Sunday, February 19, 2012

A Beautiful February Day

We had a really nice day yesterday. Actually, as far as winter goes, we've been having a really nice winter: not too cold, not much snow (especially compared to last year) and a goodly number of sunny days. Of course we'll probably pay for this in the summer, when it will either rain everyday and be more like Ireland than Massachusetts, or be hot, muggy and not rain at all, creating drought conditions after the lack of snow over the winter.

Aren't I a ray of sunshine?


Anyway, yesterday... I hadn't seen Tico and Dusty since last weekend, when we'd had one of the few really cold days. I'd left them in their heavy winter blankets, so on Tuesday, it having started getting into the upper 30s and 40s again, I'd called to ask that they be switched back to their sheets. Unfortunately, that message only made it as far as Tico - poor Dusty was in his winter jammies still when I got there, so I pulled the blanket off him immediately and left him naked.

Both of them have pretty good coats - Dusty's being particularly unique: he'd been clipped in the early winter because it had simply grown too long and too early for his comfort. Now a considerable amount of it has grown back. Nearly white. He's a palomino, and the girl who clipped him for me had been practicing before doing her own horse. She gave him an eventer clip, which looked really precious on a 28 year old quarter horse. With the clipped hair grown out now, he looks particularly odd.



Though yesterday was pretty fine, Tico seemed a bit wired. He was giving me the horsie silly eyeballs while on the crossties as I did a quick sheath cleaning (what can I say - he's a pig and there was gross black junk stuck to the inside of his legs), brushed him, saddled him, and was preparing to put his bridle on. My friend Elaine was working at the barn yesterday, and she was doing the afternoon turn-out changing of the guard. She opened LC's stall door, and Tico decided that was the most frightening thing EVAH, pulled back hard nearly sitting on his butt, broke his halter, and ran out the back door.

I grabbed the broken halter (I have no idea why) and my lead line, and followed in time to see the tail-in-the-air horse equivalent of the one finger salute being waved jauntily my way. He started running down the track between the turnouts, finally stopping about half way down. I muttered under my breath "you better not roll in the mud with that saddle on, buster..." but he was more interested in trying to eat the dead grass, thank goodness. I wrapped the leadline around his neck, turned him around, and threw him in his stall where he got to enjoy the after-ride carrots I'd placed in his feed bucket, the twit.

I finished tacking him up in his stall and we headed into the indoor for a little bit, so I could get on (mounting blocks RULE) then out the door and down the track between the turnouts again.
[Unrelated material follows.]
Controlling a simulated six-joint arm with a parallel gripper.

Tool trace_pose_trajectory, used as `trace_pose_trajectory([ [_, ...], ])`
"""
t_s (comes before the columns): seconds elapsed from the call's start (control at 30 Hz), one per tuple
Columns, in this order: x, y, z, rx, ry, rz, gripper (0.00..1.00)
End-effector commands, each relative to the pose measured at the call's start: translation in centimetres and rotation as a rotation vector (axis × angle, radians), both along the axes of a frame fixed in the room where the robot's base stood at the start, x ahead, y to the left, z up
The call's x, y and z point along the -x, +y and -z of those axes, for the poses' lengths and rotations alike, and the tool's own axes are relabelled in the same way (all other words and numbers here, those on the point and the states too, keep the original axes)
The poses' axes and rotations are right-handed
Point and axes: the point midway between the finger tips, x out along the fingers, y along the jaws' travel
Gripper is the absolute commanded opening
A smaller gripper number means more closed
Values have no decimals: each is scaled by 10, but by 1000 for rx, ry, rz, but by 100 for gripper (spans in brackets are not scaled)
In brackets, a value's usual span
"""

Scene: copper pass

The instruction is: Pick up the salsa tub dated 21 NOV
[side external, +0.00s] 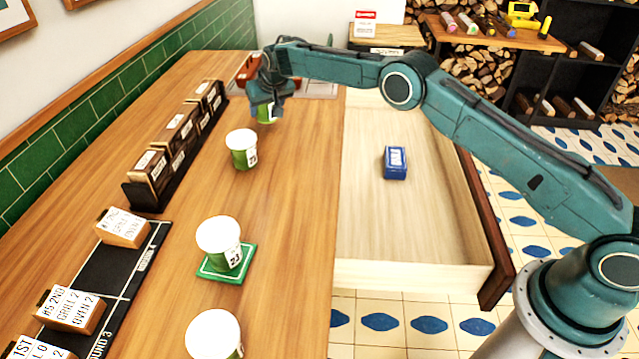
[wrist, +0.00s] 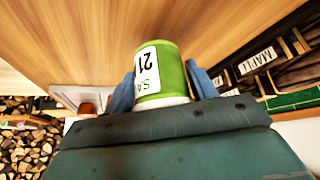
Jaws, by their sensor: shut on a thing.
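A green salsa tub (wrist: 165,75) with a white label reading "SA" and "21" sits between my gripper's fingers in the wrist view. In the side external view my gripper (side external: 266,108) is shut on this tub (side external: 265,118) at the far end of the counter. The month on its label is hidden. I cannot tell if it touches the counter. Three other green tubs with white lids stand in a line nearer the camera: one (side external: 242,150) close to my gripper, one (side external: 222,245) on a green mat (side external: 215,276), and one (side external: 213,335) at the bottom edge.
Dark racks with wooden blocks (side external: 178,135) run along the green tiled wall. A black board (side external: 100,275) holds blocks with white cards at the left. An open drawer (side external: 420,225) at the right holds a blue box (side external: 395,162). The counter (side external: 290,240) right of the tubs is clear.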

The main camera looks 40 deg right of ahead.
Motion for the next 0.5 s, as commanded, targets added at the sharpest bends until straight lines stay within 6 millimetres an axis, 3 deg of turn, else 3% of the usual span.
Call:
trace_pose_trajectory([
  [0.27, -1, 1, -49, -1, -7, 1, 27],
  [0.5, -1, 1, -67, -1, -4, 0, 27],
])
Lately I've been riding him in what Dover Saddlery calls a "Hackamore Noseband":



You attach it to a regular headstall, and when adjusted correctly it rests on the bone (not the cartilage) of the nose and applies pressure there. It isn't and shouldn't be necessary to strong-arm a horse with that, and Tico is pretty well-behaved in it. I like it in the winter particularly, because cold bits make for unhappy horses, and he seems to like it, too.

The wind was howling down in the back ring. For some reason, it's always much windier down there than up at the barn about 100 yards away. I don't know what the crows were up to, but the murder sounded like they were murdering each other in the field beside the ring.

To make things even more akin to Armageddon as far as the tiny brained equine was concerned, some people were walking dogs out in the field behind the ring, continuing on to the graveyard. We could glimpse them through the trees, but not really see full bodies.

I asked them, quite nicely, if they would please say something so my horse wouldn't think they were demons from hell come to eat the poor little booger. Nothing. I asked again, more loudly. Not a word - except they appeared to try to go further into the woods. Which didn't fool Tico, not one bit - he now knew they were planning an attack. Jerks.

It made for a lively ride. There were a couple of nasty little spooks which seemed more crow-related than demons in the graveyard related, but other than that he behaved pretty nicely, and we had good lively trots and easy controlled canters. I was actually pleased with the little twit by the end of the ride.

Last night, just before falling to sleep, my mind pulled back the memory of one of the spooks, and my body jerked in a larger reaction than I'd had while it occurred. Isn't it odd the way the mind works?